We need to show the world that we're not ashamed.  We've done nothing wrong except trust some regular-looking man or woman who turned out to be a rapist.  And maybe then those louts will be too ashamed and embarrassed to look for new victims to torture.  Because if we're not embarrassed for being victimized, then we're not afraid to tell, and we won't stop until these depraved creatures are caught and punished.  Every.  Single.  Time.

ETA:  Also read this, and this open letter from Rehtaeh's dad.

2 comments:

CGHill said...

"In my day, there were countless other incidents where an assault didn't happen all because we girls banded together. If someone was sick or passed out, we'd stand vigil over them."
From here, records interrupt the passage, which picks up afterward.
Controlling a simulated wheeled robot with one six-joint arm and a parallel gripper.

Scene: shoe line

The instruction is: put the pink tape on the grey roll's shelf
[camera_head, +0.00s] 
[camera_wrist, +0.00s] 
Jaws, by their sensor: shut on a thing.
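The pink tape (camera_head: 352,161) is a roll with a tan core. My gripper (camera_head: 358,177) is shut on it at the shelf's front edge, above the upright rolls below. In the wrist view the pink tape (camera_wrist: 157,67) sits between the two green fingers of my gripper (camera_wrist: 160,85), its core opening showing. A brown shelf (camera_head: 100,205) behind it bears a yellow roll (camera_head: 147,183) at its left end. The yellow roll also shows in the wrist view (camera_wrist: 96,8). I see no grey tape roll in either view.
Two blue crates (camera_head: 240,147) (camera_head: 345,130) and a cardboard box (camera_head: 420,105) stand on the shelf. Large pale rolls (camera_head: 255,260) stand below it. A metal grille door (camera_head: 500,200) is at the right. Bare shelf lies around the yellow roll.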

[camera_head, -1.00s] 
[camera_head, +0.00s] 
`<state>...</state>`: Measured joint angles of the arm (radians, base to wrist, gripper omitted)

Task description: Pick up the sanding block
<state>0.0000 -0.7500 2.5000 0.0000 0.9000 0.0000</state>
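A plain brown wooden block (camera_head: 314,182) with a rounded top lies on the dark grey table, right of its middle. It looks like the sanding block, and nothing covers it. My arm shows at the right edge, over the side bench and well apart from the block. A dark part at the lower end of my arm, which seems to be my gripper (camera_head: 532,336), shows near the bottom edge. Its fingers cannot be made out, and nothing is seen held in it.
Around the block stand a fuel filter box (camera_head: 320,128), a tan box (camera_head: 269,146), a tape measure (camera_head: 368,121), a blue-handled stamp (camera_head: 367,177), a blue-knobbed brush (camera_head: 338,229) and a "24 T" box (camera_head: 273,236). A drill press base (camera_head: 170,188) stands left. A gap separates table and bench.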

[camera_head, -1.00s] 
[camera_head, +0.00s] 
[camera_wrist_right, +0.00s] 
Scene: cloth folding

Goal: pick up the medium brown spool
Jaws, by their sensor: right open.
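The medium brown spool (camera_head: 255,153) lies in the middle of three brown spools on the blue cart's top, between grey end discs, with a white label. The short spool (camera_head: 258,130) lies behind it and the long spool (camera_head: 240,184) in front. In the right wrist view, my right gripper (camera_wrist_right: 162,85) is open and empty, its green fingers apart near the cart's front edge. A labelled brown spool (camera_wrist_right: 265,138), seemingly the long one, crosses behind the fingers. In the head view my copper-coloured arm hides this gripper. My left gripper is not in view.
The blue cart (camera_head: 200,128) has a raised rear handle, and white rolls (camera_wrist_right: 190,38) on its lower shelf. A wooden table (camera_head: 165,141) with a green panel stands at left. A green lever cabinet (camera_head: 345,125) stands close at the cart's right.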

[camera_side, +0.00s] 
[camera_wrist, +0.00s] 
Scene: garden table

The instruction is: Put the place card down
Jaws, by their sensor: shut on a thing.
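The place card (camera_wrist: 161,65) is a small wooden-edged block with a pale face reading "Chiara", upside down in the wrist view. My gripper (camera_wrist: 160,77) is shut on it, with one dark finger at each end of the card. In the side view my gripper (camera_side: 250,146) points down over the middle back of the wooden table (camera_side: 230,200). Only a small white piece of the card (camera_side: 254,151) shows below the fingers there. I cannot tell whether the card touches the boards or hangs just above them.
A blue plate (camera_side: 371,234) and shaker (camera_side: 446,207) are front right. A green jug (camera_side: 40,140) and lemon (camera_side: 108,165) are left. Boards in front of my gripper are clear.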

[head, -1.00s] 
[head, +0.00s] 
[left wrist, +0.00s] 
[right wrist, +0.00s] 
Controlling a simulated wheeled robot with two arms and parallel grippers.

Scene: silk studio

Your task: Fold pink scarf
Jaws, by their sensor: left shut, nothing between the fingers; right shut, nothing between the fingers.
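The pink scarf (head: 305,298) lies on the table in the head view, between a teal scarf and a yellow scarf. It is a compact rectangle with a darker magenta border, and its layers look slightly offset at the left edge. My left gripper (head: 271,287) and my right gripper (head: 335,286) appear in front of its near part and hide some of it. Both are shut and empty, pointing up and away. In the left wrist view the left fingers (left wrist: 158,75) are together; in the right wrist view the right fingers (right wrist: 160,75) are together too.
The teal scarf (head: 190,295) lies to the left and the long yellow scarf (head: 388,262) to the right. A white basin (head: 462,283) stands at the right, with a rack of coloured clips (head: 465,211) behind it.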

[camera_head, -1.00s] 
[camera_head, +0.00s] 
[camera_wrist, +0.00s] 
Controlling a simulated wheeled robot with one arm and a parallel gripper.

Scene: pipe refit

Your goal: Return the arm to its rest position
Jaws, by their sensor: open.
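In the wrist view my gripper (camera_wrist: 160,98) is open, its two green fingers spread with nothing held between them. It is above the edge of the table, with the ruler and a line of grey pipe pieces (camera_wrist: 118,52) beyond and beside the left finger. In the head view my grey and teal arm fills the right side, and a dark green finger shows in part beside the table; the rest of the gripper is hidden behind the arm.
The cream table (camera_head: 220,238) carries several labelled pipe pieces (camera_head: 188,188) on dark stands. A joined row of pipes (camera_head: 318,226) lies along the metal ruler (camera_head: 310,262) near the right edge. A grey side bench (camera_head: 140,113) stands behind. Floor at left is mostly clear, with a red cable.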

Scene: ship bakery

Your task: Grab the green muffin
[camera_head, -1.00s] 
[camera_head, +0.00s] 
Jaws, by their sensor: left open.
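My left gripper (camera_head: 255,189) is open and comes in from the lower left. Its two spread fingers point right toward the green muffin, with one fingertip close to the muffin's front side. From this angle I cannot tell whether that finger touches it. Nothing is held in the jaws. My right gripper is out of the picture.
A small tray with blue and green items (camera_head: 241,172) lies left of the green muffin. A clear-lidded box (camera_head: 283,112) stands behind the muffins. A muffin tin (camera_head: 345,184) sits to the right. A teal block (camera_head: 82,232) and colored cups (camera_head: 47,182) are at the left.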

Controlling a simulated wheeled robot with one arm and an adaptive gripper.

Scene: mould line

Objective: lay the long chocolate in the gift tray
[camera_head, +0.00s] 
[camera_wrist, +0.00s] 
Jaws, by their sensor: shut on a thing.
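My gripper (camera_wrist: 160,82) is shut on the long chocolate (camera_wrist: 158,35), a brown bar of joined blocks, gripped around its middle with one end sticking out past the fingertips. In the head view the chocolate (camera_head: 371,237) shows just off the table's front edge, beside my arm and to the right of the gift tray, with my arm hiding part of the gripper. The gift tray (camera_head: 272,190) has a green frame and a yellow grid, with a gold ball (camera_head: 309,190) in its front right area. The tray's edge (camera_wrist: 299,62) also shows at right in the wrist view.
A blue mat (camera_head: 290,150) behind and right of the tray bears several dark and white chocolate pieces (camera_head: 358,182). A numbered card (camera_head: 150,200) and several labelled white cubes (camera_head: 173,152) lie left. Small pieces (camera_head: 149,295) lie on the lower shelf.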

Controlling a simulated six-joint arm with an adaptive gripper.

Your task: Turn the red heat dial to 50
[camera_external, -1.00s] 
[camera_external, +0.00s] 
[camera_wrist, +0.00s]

I remember that sort of thing -- at least, I remember being told about it, which is not quite the same. Has this practice been abandoned in recent years?

Marie Snyder said...

It doesn't seem to be in place the way it once was - OR maybe we just hear about it when it's not in place. The girl that was with Rehtaeh left her there with four guys. Back in the day, we were all wary enough or savvy enough to never do that. I'll survey my class on Monday to see if that kind of thing is even on the radar. We're now all so cautious to never be judgemental of anyone, ever, that maybe some put themselves in dangerous situations just to avoid admitting that they don't entirely trust being along with a group of guys.

Trust shouldn't be automatically expected. It has to be earned.